The meeting also reviewed the progress on key dams being built, including the 930-MW Ratle project that Pakistan had objected to.
India is building seven dams in the Kishtwar region – Bursar dam (800 MW), Pakal Dul (1,000 MW), Kwar dam (540 MW), Ratle hydroelectric project (930 MW), Kiru dam (624 MW), Kirthai-I (390 MW) and Kirthai-II (930 MW).
A day after the Pahalgam terror attack, a meeting of the Cabinet Committee on Security chaired by Prime Minister Narendra Modi decided to suspend the Indus Waters Treaty, close the only operational land border crossing at Attari and downgrade diplomatic ties.
The Pakistan government responded on Thursday by closing its airspace to Indian airliners and suspending all trade with India, including through third countries. Pakistan, which has denied any link to the terror attack, threatened to suspend other bilateral treaties with India, including the Simla Agreement.
The treaty governs the use of the western rivers — the Indus, Jhelum, and Chenab— and the eastern rivers — the Ravi, Beas, and Sutlej— by both the countries.
After nearly a decade of negotiations, India and Pakistan signed the deal on September 19, 1960 in Karachi. It provided for the building of dams, link canals and barrages as per the treaty’s terms, paving the way for two of Pakistan’s biggest projects, the Tarbela dam on the Indus river and the Mangla dam on the Jhelum.

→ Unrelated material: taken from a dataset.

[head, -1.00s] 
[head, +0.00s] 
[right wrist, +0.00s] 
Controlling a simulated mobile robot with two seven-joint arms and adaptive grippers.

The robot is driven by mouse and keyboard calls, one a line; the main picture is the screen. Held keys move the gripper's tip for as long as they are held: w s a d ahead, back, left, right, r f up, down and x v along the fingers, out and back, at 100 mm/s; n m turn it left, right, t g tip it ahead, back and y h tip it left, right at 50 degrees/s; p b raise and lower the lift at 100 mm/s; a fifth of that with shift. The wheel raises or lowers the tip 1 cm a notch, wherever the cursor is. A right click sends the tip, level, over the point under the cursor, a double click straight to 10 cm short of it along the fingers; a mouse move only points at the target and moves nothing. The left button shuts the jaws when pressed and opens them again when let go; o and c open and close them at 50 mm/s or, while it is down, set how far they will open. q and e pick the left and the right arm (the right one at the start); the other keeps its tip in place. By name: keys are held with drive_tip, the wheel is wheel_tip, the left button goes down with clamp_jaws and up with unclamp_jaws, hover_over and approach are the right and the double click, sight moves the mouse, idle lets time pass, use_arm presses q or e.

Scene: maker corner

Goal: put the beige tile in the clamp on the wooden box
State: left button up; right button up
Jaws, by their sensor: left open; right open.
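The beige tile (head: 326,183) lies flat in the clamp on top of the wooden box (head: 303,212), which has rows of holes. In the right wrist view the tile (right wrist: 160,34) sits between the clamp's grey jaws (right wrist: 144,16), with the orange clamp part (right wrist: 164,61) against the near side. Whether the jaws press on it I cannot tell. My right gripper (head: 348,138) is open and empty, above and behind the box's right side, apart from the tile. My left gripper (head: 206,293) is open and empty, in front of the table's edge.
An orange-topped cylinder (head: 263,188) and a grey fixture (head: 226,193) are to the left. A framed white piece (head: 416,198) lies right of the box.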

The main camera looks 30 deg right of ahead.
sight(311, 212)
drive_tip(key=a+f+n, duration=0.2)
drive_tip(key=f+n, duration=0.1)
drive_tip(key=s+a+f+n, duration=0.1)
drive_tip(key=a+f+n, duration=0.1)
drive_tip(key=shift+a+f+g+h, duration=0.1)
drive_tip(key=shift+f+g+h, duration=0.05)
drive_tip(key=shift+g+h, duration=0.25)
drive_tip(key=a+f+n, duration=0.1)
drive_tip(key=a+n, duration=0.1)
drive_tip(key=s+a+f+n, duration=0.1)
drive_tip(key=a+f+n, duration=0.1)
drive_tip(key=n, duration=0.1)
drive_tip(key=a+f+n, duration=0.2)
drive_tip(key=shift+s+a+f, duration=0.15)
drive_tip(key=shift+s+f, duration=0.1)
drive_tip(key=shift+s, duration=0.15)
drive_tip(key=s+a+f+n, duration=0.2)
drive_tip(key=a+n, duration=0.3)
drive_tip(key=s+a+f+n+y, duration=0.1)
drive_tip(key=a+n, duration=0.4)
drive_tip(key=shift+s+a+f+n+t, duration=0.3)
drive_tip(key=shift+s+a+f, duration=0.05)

Its key provisions allow the control of seasonal fluctuations in flows through the rivers, creating resources that feed 80% of Pakistan’s irrigation networks and allows India to construct projects to avoid acrimony, said Prakash Upadhyay, retired faculty of the Indian Institute of Technology Roorkee.
The deal gives India powers to regulate flows in the Ravi, Beas, and Sutlej or the eastern rivers while Pakistan has the authority to manage the Indus, Jhelum, and Chenab, the western rivers. Pakistan lies downstream of the entire Indus basin.
A third of Pakistan’s energy depends on hydropower and the Indus rivers are a lifeline for Punjab, the country’s bread basket. A unilateral pull-out from the treaty by India can wreak havoc to the neighbour’s farming systems, delay sowing, sap power supply and jeopardise food security, analysts have said.